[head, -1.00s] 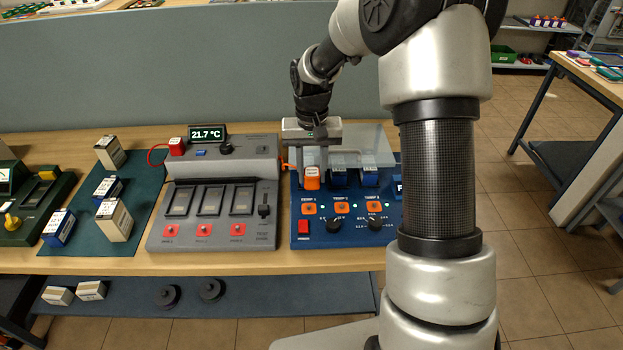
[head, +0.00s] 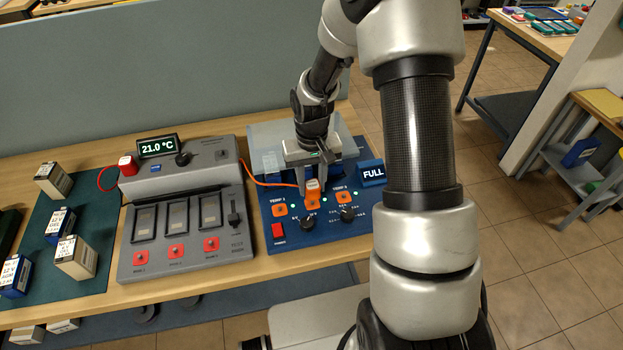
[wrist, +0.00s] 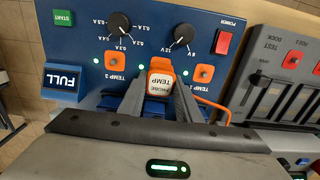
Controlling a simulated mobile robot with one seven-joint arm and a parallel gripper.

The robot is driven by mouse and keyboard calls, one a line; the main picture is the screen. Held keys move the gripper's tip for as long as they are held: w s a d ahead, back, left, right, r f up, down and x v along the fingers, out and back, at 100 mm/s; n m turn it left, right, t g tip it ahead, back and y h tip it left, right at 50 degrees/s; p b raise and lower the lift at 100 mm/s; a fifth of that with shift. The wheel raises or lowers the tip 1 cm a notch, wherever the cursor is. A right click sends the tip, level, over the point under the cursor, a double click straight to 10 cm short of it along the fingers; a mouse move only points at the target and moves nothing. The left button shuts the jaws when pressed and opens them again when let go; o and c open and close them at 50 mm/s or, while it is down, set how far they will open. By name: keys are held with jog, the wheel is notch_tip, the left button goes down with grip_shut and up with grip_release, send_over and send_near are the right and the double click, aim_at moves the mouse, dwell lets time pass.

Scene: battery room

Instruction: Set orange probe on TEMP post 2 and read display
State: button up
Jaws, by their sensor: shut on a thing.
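My gripper (head: 313,188) is shut on the orange probe (head: 312,186), whose white label shows between the fingers in the wrist view (wrist: 158,85). The probe is at the middle post, TEMP post 2 (head: 312,204), on the blue charger panel. The probe and fingers partly hide that post, and I cannot tell whether they touch. TEMP 1 post (head: 280,210) and TEMP 3 post (head: 344,197) are bare on either side. An orange cable runs left from the probe. The display (head: 157,146) on the grey test dock reads 21.0 °C.
The grey test dock (head: 240,243) stands left of the charger. A FULL sign (head: 372,173) stands at the charger's right, near my arm. Knobs (head: 347,214) and a red power switch (head: 278,230) are in front of the posts. Several batteries stand on a green mat (head: 98,211).

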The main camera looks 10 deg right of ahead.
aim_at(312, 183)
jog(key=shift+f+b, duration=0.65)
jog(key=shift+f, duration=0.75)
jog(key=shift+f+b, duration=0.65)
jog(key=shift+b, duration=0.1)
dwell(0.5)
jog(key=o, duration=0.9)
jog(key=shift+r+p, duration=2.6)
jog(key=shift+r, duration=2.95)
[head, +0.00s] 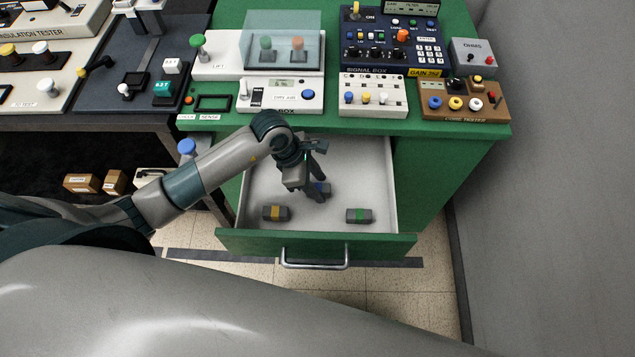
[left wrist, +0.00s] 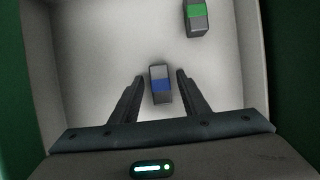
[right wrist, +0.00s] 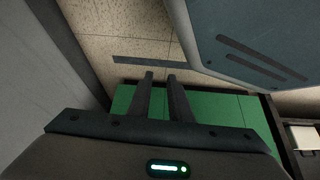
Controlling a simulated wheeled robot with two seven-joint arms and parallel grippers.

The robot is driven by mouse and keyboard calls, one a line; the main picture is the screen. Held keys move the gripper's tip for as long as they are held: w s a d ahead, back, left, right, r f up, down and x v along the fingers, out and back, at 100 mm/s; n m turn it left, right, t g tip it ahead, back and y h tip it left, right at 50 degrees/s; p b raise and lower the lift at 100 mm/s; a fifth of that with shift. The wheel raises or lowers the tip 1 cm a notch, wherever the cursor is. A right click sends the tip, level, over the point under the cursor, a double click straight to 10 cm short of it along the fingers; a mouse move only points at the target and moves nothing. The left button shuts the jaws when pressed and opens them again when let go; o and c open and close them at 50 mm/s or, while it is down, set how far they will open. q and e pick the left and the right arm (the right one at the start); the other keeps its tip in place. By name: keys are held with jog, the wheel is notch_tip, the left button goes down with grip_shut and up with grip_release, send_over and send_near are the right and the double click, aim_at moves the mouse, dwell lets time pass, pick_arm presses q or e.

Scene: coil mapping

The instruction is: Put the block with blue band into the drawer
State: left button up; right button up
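The drawer (head: 256,190) is pulled out of the green cabinet. The block with blue band (head: 325,188) is inside it, partly hidden by my left gripper (head: 318,188) in the head view. In the left wrist view the grey block with its blue band (left wrist: 161,84) appears between the two fingers of my left gripper (left wrist: 160,82), with gaps on both sides. That gripper is open and reaches down into the drawer. My right gripper (right wrist: 161,77) shows only in its own wrist view, empty, its fingers a narrow gap apart.
A yellow-banded block (head: 276,213) and a green-banded block (head: 358,216) lie in the drawer. The drawer's front has a metal handle (head: 316,262). Switch panels, including a signal box (head: 390,45), crowd the green top above. A grey wall (head: 550,180) stands at the right.

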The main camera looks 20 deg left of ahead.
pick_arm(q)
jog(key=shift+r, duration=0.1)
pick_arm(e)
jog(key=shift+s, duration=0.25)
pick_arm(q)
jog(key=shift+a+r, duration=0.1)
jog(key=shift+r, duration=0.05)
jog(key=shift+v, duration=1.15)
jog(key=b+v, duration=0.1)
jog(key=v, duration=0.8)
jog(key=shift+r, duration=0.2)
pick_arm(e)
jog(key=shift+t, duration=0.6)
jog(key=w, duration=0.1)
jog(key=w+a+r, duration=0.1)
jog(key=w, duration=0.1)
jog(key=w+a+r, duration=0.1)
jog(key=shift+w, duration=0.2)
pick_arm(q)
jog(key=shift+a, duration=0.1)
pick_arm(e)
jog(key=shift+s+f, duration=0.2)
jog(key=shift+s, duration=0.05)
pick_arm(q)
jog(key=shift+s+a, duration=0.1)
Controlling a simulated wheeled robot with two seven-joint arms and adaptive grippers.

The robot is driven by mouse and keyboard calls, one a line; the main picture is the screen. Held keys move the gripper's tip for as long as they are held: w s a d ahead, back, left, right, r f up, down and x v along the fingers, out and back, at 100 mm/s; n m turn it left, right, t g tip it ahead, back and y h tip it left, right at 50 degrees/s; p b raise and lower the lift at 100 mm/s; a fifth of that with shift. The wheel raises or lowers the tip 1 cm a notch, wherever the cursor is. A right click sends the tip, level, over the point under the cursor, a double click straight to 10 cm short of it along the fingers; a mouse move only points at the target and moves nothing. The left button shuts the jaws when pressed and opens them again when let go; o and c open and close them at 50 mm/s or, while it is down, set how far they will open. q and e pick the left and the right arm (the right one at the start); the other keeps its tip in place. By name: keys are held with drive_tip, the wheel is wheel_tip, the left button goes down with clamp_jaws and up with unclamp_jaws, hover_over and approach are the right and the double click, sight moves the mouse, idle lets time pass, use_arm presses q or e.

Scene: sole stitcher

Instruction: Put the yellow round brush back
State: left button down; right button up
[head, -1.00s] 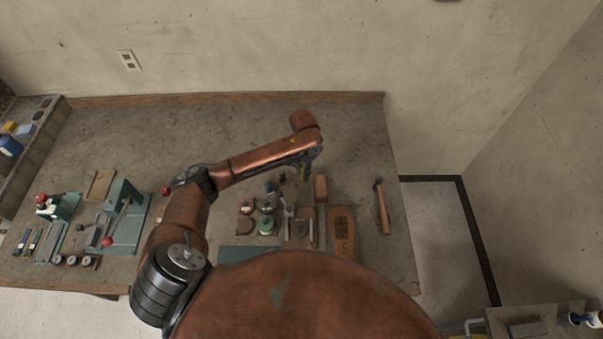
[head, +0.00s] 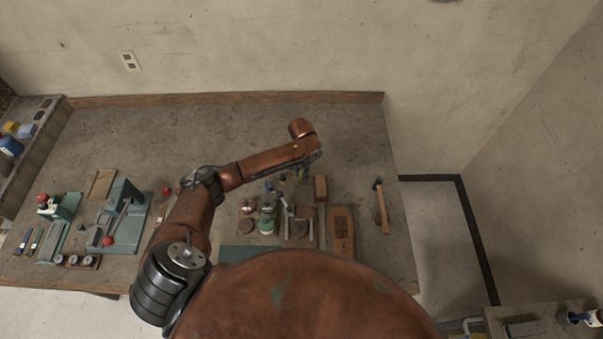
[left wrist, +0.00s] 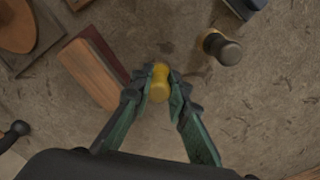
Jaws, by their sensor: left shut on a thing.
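The yellow round brush (left wrist: 159,84) shows in the left wrist view between the two fingers of my left gripper (left wrist: 158,90). The fingers are shut on it, one on each side. Its lower part is hidden by the viewing angle, so I cannot tell whether it touches the bench. In the head view my left gripper (head: 301,171) is over the bench, just left of a brown block, and is mostly hidden under my forearm. My right gripper is not in view.
A wooden block (left wrist: 92,72) lies close to the left of the gripper. A dark-topped round piece (left wrist: 222,48) stands to its upper right. In the head view, a hammer (head: 382,207) lies at the right and a green machine (head: 124,220) at the left. The bench's back (head: 190,125) is clear.

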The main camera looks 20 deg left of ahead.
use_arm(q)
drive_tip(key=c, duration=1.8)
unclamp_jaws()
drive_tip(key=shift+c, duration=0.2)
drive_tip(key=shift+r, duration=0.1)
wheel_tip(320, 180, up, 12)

-=-=-=-=-

WHAT IS ASKED – Retype the whole listing, keeping every line identical and omitting all pictures.

ANSWER TO THE TASK –
[head, -1.00s] 
[head, +0.00s] 
[wrist, +0.00s] 
Controlling a simulated mobile robot with one seven-joint arm and a parallel gripper.

The robot is driven by mouse and keyboard calls, one a line; the main picture is the screen. Held keys move the gripper's tip for as long as they are held: w s a d ahead, back, left, right, r f up, down and x v along the fingers, out and back, at 100 mm/s; n m turn it left, right, t g tip it ahead, back and y h tip it left, right at 50 degrees/s; p b raise and lower the lift at 100 mm/s; a fifth of that with shift. The wheel raises or lowers the tip 1 cm a notch, wherever the cursor is. A right click sends the tip, level, over the point under the cursor, a double click straight to 10 cm short of it along the fingers; a mouse move only points at the target and moves nothing. The left button shuts the jaws when pressed and opens them again when let go; o and c open and close them at 50 mm/s or, while it is down, set how far they will open. By name: keys are held with jog, the wheel is notch_tip, the left button goes down with grip_shut and up with grip_release, send_over and send_near are the right and the double click, aim_at moves the mouse, dwell lets time pass.

Scene: battery room

Instruction: Set orange probe on TEMP post 2 and read display
State: button up
Jaws, by their sensor: shut on a thing.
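My gripper (head: 313,188) is shut on the orange probe (head: 312,186), whose white label shows between the fingers in the wrist view (wrist: 158,85). The probe is at the middle post, TEMP post 2 (head: 312,204), on the blue charger panel. The probe and fingers partly hide that post, and I cannot tell whether they touch. TEMP 1 post (head: 280,210) and TEMP 3 post (head: 344,197) are bare on either side. An orange cable runs left from the probe. The display (head: 157,146) on the grey test dock reads 21.0 °C.
The grey test dock (head: 240,243) stands left of the charger. A FULL sign (head: 372,173) stands at the charger's right, near my arm. Knobs (head: 347,214) and a red power switch (head: 278,230) are in front of the posts. Several batteries stand on a green mat (head: 98,211).

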The main camera looks 10 deg right of ahead.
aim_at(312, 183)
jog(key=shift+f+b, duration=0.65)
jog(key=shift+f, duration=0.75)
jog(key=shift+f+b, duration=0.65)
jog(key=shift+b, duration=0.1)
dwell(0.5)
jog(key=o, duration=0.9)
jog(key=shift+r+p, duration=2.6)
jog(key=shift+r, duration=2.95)
[head, +0.00s] 
[left wrist, +0.00s] 
[right wrist, +0.00s] 
Controlling a simulated wheeled robot with two seven-joint arms and parallel grippers.

The robot is driven by mouse and keyboard calls, one a line; the main picture is the screen. Held keys move the gripper's tip for as long as they are held: w s a d ahead, back, left, right, r f up, down and x v along the fingers, out and back, at 100 mm/s; n m turn it left, right, t g tip it ahead, back and y h tip it left, right at 50 degrees/s; p b raise and lower the lift at 100 mm/s; a fifth of that with shift. The wheel raises or lowers the tip 1 cm a notch, wherever the cursor is. A right click sends the tip, level, over the point under the cursor, a double click straight to 10 cm short of it along the fingers; a mouse move only points at the target and moves nothing. The left button shuts the jaws when pressed and opens them again when let go; o and c open and close them at 50 mm/s or, while it is down, set how far they will open. q and e pick the left and the right arm (the right one at the start); the other keeps its tip in place. By name: keys are held with jog, the wheel is notch_tip, the left button goes down with grip_shut and up with grip_release, send_over and send_near are the right and the double click, aim_at moves the mouse, dwell lets time pass, pick_arm presses q or e.

Scene: coil mapping

The instruction is: Put the block with blue band into the drawer
State: left button up; right button up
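The drawer (head: 256,190) is pulled out of the green cabinet. The block with blue band (head: 325,188) is inside it, partly hidden by my left gripper (head: 318,188) in the head view. In the left wrist view the grey block with its blue band (left wrist: 161,84) appears between the two fingers of my left gripper (left wrist: 160,82), with gaps on both sides. That gripper is open and reaches down into the drawer. My right gripper (right wrist: 161,77) shows only in its own wrist view, empty, its fingers a narrow gap apart.
A yellow-banded block (head: 276,213) and a green-banded block (head: 358,216) lie in the drawer. The drawer's front has a metal handle (head: 316,262). Switch panels, including a signal box (head: 390,45), crowd the green top above. A grey wall (head: 550,180) stands at the right.

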The main camera looks 20 deg left of ahead.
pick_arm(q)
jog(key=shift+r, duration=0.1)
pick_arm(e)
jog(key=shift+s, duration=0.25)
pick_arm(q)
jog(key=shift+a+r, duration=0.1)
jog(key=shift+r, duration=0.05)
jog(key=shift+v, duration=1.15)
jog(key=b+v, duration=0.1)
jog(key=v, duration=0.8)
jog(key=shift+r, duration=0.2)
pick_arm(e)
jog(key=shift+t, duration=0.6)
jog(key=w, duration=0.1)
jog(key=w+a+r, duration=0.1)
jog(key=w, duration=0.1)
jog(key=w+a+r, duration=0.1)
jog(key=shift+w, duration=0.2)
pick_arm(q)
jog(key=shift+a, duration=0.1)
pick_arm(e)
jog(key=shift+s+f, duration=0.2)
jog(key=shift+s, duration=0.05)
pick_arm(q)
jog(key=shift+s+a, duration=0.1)
Controlling a simulated wheeled robot with two seven-joint arms and adaptive grippers.

The robot is driven by mouse and keyboard calls, one a line; the main picture is the screen. Held keys move the gripper's tip for as long as they are held: w s a d ahead, back, left, right, r f up, down and x v along the fingers, out and back, at 100 mm/s; n m turn it left, right, t g tip it ahead, back and y h tip it left, right at 50 degrees/s; p b raise and lower the lift at 100 mm/s; a fifth of that with shift. The wheel raises or lowers the tip 1 cm a notch, wherever the cursor is. A right click sends the tip, level, over the point under the cursor, a double click straight to 10 cm short of it along the fingers; a mouse move only points at the target and moves nothing. The left button shuts the jaws when pressed and opens them again when let go; o and c open and close them at 50 mm/s or, while it is down, set how far they will open. q and e pick the left and the right arm (the right one at the start); the other keeps its tip in place. By name: keys are held with drive_tip, the wheel is wheel_tip, the left button goes down with clamp_jaws and up with unclamp_jaws, hover_over and approach are the right and the double click, sight moves the mouse, idle lets time pass, use_arm presses q or e.

Scene: sole stitcher

Instruction: Put the yellow round brush back
State: left button down; right button up
[head, -1.00s] 
[head, +0.00s] 
[left wrist, +0.00s] 
Jaws, by their sensor: left shut on a thing.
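The yellow round brush (left wrist: 159,84) shows in the left wrist view between the two fingers of my left gripper (left wrist: 158,90). The fingers are shut on it, one on each side. Its lower part is hidden by the viewing angle, so I cannot tell whether it touches the bench. In the head view my left gripper (head: 301,171) is over the bench, just left of a brown block, and is mostly hidden under my forearm. My right gripper is not in view.
A wooden block (left wrist: 92,72) lies close to the left of the gripper. A dark-topped round piece (left wrist: 222,48) stands to its upper right. In the head view, a hammer (head: 382,207) lies at the right and a green machine (head: 124,220) at the left. The bench's back (head: 190,125) is clear.

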The main camera looks 20 deg left of ahead.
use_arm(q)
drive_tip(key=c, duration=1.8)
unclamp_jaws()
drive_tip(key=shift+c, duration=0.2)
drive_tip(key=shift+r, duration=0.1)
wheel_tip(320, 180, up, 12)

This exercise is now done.